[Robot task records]
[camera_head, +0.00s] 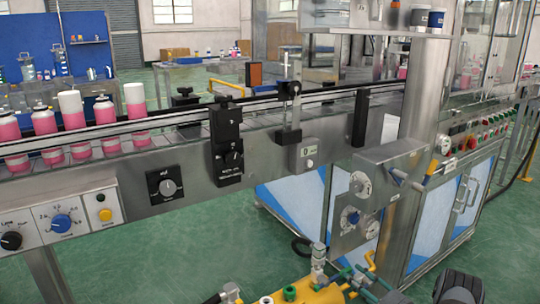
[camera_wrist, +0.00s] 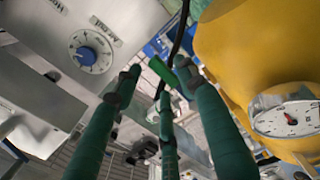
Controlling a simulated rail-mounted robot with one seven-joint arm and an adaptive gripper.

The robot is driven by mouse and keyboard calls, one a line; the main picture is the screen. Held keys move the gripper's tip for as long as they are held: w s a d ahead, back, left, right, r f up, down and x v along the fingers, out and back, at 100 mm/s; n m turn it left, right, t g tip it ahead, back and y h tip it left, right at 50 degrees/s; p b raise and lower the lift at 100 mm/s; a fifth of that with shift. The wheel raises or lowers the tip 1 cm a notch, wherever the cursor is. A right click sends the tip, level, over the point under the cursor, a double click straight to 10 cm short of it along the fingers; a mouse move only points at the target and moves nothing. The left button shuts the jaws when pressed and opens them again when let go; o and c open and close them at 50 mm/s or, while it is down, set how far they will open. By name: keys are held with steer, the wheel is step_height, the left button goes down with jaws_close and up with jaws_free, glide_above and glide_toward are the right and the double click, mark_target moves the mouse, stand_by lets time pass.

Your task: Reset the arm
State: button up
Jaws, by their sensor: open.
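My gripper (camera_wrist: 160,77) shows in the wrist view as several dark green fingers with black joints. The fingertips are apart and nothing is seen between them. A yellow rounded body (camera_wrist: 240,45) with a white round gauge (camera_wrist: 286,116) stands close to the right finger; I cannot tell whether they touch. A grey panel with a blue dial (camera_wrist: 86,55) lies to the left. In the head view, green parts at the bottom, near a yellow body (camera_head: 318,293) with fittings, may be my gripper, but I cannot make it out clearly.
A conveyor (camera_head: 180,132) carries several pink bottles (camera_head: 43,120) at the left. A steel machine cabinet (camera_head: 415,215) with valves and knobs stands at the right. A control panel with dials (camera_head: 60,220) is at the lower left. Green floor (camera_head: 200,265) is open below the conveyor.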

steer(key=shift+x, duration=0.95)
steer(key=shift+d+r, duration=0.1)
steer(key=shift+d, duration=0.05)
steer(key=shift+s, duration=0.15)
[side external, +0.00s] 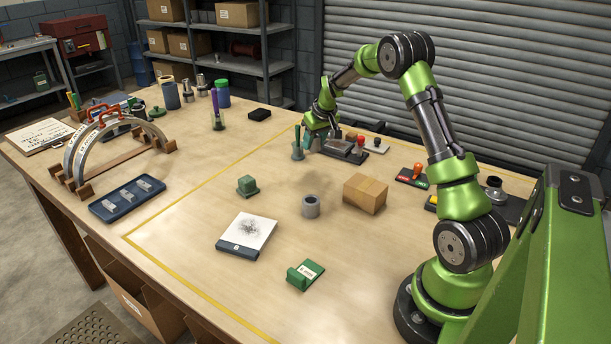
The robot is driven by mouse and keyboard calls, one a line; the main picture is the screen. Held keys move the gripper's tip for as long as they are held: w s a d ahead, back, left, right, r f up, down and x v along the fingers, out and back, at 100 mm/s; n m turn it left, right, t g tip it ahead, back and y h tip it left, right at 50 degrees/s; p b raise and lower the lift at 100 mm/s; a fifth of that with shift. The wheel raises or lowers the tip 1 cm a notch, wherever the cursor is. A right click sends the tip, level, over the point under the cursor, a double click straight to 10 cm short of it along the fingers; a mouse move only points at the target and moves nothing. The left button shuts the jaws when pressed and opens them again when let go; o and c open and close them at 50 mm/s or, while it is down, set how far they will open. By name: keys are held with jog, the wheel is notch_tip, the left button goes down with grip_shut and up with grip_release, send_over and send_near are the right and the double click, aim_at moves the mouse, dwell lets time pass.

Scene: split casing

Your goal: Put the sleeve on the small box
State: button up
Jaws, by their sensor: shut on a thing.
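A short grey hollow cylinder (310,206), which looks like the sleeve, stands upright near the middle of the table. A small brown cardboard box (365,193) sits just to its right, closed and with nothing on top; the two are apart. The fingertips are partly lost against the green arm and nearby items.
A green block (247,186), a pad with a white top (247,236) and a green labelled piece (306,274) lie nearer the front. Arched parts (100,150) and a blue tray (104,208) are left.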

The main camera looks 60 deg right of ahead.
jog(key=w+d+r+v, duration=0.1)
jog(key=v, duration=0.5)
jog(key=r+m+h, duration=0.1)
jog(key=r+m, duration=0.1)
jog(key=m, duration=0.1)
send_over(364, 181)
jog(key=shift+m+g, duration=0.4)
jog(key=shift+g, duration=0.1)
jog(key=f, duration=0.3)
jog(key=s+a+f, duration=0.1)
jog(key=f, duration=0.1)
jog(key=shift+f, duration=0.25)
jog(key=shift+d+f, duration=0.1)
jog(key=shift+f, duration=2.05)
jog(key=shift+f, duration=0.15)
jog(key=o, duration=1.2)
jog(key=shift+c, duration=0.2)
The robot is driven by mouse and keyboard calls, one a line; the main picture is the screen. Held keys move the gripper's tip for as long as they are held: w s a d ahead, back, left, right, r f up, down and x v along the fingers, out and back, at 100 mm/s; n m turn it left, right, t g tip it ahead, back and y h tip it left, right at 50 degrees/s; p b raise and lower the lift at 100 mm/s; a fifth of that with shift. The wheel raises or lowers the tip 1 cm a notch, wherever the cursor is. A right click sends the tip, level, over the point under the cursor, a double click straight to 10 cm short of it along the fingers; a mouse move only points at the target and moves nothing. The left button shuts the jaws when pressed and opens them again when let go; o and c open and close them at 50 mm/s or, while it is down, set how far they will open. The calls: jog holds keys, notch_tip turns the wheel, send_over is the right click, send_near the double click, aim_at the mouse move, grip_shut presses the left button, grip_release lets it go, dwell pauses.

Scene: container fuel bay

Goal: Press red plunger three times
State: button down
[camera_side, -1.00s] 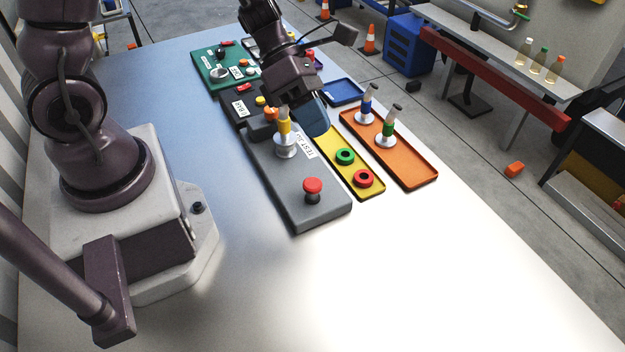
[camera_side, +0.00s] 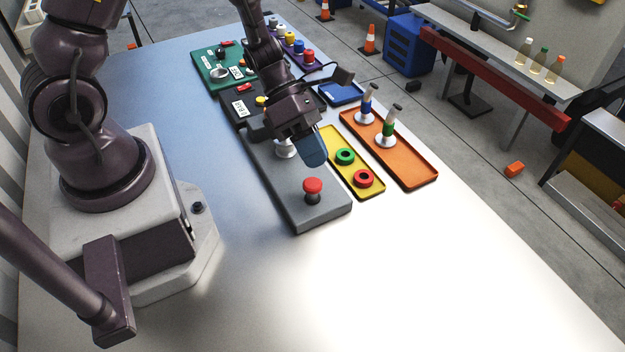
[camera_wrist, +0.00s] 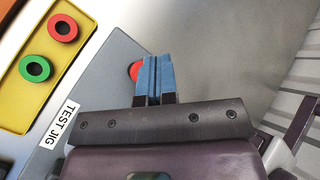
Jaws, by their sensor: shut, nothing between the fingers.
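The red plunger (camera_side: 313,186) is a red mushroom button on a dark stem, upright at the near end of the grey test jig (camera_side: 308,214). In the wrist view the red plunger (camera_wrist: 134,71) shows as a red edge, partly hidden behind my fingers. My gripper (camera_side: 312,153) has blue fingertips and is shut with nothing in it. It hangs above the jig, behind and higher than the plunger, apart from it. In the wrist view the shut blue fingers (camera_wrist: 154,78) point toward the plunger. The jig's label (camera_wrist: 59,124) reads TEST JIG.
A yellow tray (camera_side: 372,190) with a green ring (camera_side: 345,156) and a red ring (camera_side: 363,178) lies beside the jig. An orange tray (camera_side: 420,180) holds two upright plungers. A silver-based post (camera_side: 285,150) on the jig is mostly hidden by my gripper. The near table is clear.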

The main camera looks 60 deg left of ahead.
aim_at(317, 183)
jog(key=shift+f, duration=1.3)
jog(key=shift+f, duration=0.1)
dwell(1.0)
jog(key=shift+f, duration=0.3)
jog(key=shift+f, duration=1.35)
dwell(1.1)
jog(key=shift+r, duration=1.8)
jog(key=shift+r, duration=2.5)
* * *
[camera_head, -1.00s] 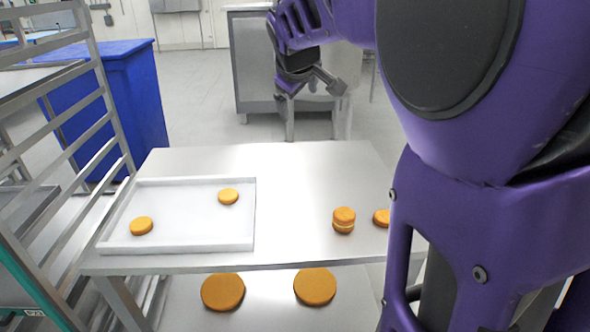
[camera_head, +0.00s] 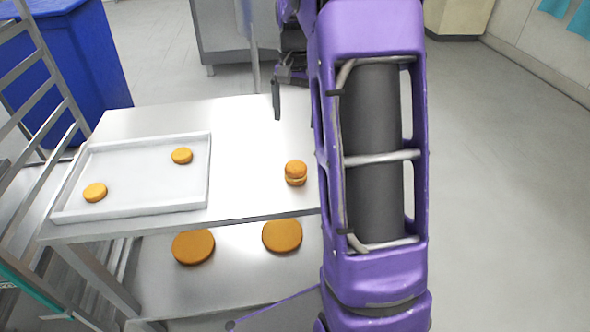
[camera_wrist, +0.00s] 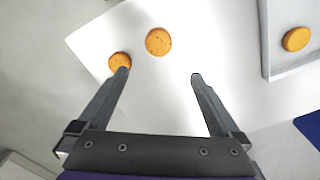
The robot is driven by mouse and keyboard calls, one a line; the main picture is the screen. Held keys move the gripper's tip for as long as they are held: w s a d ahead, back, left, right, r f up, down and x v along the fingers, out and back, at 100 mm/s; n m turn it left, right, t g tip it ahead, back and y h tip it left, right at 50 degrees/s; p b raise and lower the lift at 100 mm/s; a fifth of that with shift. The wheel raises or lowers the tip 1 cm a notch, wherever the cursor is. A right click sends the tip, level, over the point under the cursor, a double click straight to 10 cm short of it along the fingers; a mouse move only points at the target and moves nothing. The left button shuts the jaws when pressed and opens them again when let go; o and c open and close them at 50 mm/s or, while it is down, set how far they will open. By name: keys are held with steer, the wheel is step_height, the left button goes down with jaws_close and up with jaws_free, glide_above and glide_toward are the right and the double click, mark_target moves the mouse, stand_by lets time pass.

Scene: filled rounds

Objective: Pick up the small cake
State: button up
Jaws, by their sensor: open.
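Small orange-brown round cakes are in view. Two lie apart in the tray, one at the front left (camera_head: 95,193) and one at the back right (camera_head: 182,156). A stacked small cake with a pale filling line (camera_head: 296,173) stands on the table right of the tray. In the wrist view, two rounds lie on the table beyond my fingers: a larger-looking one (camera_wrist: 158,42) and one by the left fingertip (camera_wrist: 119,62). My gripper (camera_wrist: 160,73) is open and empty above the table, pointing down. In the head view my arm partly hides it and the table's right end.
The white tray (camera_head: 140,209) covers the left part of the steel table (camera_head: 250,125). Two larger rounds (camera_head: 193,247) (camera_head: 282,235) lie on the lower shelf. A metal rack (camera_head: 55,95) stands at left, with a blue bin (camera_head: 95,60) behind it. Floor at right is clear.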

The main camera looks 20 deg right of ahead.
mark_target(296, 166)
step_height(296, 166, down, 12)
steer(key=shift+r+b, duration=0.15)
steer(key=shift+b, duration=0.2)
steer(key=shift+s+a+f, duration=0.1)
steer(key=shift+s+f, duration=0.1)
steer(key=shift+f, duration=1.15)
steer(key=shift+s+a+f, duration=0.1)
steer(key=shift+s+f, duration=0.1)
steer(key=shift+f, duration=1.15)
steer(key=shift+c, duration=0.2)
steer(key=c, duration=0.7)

■ Written problem
Reproduce each line holding the word "Your".

■ Result of the task
Your task: Reset the arm
Your goal: Put the sleeve on the small box

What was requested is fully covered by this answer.